- [Problem]
Begin with the line that contains "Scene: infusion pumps" and transcribe each line after it, up to and including the last line of the listing below.

#### Given information ####

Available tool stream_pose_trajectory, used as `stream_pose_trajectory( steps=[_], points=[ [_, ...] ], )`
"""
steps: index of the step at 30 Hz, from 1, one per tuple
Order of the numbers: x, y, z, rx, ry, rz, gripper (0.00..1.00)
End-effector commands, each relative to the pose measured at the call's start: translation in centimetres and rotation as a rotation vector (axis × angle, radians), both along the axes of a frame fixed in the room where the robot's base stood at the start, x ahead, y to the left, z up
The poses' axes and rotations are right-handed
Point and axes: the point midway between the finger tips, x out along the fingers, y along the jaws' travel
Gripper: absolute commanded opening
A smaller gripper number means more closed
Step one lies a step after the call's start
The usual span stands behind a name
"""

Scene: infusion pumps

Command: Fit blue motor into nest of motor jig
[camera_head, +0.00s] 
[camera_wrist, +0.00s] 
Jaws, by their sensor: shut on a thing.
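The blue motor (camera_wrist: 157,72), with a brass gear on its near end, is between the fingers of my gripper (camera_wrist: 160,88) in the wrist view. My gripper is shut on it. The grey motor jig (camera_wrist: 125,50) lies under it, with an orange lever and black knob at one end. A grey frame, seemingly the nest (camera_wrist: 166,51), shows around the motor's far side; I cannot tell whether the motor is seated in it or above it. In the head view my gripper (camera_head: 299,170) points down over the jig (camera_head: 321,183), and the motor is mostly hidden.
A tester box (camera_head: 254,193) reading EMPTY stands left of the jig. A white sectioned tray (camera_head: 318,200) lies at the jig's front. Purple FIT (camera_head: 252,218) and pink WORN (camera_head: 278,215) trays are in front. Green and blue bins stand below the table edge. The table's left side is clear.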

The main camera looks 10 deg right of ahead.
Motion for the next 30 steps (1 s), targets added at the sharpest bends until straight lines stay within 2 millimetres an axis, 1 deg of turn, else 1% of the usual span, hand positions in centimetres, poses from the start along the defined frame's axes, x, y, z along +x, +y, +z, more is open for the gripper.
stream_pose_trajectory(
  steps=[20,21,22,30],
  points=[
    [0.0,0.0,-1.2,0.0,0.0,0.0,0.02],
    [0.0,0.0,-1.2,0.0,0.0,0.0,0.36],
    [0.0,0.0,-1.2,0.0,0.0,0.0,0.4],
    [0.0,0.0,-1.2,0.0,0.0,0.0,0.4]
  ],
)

####

- [Correct output]
Scene: infusion pumps

Command: Fit blue motor into nest of motor jig
[camera_head, +0.00s] 
[camera_wrist, +0.00s] 
Jaws, by their sensor: shut on a thing.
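The blue motor (camera_wrist: 157,72), with a brass gear on its near end, is between the fingers of my gripper (camera_wrist: 160,88) in the wrist view. My gripper is shut on it. The grey motor jig (camera_wrist: 125,50) lies under it, with an orange lever and black knob at one end. A grey frame, seemingly the nest (camera_wrist: 166,51), shows around the motor's far side; I cannot tell whether the motor is seated in it or above it. In the head view my gripper (camera_head: 299,170) points down over the jig (camera_head: 321,183), and the motor is mostly hidden.
A tester box (camera_head: 254,193) reading EMPTY stands left of the jig. A white sectioned tray (camera_head: 318,200) lies at the jig's front. Purple FIT (camera_head: 252,218) and pink WORN (camera_head: 278,215) trays are in front. Green and blue bins stand below the table edge. The table's left side is clear.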

The main camera looks 10 deg right of ahead.
Motion for the next 30 steps (1 s), targets added at the sharpest bends until straight lines stay within 2 millimetres an axis, 1 deg of turn, else 1% of the usual span, hand positions in centimetres, poses from the start along the defined frame's axes, x, y, z along +x, +y, +z, more is open for the gripper.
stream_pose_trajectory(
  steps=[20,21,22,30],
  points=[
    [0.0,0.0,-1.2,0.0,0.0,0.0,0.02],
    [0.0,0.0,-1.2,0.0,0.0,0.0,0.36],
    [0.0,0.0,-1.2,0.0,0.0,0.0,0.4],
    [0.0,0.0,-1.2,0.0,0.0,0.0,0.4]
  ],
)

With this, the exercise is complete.